» **WHAT IS EXPECTED**
Copy exactly the lines from the one containing "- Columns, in" through the one containing "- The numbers", both included, and nothing else.

» **RECORD LIST**
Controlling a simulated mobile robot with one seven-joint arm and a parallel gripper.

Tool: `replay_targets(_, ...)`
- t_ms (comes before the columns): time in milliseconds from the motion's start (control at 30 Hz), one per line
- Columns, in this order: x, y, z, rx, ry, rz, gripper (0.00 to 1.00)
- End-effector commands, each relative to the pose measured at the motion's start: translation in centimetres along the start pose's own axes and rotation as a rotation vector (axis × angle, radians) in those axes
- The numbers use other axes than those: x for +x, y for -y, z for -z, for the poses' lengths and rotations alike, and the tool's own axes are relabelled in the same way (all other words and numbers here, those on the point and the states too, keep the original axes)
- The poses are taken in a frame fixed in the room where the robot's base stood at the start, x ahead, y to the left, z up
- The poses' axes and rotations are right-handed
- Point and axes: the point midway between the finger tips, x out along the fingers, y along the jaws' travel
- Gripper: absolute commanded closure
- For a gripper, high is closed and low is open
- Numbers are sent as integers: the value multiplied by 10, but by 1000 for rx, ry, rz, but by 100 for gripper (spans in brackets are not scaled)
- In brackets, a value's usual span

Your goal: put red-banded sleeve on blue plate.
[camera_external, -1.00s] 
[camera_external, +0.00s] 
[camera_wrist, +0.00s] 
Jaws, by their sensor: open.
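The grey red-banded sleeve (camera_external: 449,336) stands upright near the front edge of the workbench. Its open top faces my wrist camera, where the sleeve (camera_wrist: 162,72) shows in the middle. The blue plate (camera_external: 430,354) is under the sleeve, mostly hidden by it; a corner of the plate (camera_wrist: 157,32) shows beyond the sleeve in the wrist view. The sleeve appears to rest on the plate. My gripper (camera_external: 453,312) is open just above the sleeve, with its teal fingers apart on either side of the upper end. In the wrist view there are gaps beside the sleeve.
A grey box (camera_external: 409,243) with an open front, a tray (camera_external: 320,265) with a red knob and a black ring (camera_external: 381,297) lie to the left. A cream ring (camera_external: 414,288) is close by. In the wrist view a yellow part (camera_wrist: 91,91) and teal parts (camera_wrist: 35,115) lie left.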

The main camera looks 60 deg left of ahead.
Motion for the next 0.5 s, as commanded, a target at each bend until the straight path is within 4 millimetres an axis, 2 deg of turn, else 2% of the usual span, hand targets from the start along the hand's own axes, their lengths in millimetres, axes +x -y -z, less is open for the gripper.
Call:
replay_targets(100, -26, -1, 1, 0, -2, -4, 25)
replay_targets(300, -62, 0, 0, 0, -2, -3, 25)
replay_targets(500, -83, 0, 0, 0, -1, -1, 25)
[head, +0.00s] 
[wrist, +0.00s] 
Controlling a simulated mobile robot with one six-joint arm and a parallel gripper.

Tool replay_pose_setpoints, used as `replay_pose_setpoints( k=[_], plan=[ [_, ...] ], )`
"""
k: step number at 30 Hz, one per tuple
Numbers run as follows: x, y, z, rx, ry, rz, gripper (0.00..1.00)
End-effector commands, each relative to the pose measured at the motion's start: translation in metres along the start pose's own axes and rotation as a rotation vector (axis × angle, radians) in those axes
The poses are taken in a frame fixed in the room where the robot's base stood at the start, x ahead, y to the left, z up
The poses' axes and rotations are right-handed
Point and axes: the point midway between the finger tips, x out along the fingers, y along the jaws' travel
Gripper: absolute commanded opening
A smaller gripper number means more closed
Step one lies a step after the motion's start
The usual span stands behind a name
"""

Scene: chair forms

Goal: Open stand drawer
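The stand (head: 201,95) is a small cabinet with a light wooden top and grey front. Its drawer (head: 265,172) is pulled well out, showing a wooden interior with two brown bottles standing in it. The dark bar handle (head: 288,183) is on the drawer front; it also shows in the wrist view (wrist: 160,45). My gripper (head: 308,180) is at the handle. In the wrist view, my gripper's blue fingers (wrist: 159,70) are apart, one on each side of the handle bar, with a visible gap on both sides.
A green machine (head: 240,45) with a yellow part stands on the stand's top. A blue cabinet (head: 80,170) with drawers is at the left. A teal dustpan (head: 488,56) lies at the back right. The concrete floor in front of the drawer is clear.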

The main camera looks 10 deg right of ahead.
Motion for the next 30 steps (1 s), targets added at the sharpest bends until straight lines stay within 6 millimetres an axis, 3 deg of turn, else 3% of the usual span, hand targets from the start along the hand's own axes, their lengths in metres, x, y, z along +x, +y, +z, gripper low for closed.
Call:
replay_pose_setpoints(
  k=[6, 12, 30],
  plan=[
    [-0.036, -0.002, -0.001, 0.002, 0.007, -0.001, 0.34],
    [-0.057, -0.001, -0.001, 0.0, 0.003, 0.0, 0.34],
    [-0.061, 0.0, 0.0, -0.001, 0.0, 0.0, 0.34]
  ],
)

» **WRITTEN SOLUTION**
- Columns, in this order: x, y, z, rx, ry, rz, gripper (0.00 to 1.00)
- End-effector commands, each relative to the pose measured at the motion's start: translation in centimetres along the start pose's own axes and rotation as a rotation vector (axis × angle, radians) in those axes
- The numbers use other axes than those: x for +x, y for -y, z for -z, for the poses' lengths and rotations alike, and the tool's own axes are relabelled in the same way (all other words and numbers here, those on the point and the states too, keep the original axes)

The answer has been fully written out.